Nominally there are three decision-making bodies in the European Union. They are the European Commission, the European Parliament, and the European Council of Ministers.  However, the real power rests completely within the European Commission, which is selected and issues its diktats in such a secretive and random manner that it draws strong comparisons with old Communist Russia.

This EU Commission comprises 28 member countries and is re-formed once every five years, within six months of elections for the European Parliament.  An essential point to be aware of is that the EU Commission is totally independent of all national governments.  Its sole purpose is to represent and uphold the interests of the entire EU as a single entity.  The main consequence of this is that the EU Commission is a law totally unto itself.  It is accountable to nobody and exercises its own absolute power.
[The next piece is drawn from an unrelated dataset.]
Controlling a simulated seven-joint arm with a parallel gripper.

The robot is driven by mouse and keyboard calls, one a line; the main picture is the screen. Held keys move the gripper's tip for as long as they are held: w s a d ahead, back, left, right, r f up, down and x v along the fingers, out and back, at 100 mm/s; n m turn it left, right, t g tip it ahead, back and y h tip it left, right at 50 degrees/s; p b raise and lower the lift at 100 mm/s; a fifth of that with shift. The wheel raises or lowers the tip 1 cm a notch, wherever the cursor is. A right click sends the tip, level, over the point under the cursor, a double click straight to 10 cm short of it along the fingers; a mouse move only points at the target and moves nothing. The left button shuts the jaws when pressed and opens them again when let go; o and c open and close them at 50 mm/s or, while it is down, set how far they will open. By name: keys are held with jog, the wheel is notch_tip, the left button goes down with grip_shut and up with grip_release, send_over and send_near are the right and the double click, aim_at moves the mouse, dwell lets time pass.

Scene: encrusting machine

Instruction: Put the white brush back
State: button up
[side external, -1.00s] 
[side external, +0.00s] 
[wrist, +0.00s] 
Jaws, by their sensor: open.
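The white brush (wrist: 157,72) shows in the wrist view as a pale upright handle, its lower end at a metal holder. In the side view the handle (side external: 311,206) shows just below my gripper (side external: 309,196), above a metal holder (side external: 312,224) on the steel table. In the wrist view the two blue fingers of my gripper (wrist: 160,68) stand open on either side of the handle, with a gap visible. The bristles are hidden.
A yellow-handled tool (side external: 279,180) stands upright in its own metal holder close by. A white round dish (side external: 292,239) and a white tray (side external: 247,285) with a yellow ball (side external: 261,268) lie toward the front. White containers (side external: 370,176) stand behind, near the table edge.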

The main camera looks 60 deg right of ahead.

The president of the Commission is elected not by the People but through secret deliberations between the governments of the member states. The Commission President is the single most powerful political position within the entire EU. He or she has vastly greater powers than any individual country’s President or Prime Minister.

You might imagine that there would be uproar if individual democratic nations like Britain, Spain, France or Germany selected their presidents and prime-ministers in such a manner. Not through proper elections, but by back-door horse-trading between political parties. Only the Soviet Russia of old, Communist China and other Communist countries like North Korea elect government in such a fashion.  Yet in the EU this is considered acceptable by all its member states.  This has given rise to a growth in anti-EU political movements who believe in transparent democracy and the importance of national sovereignty.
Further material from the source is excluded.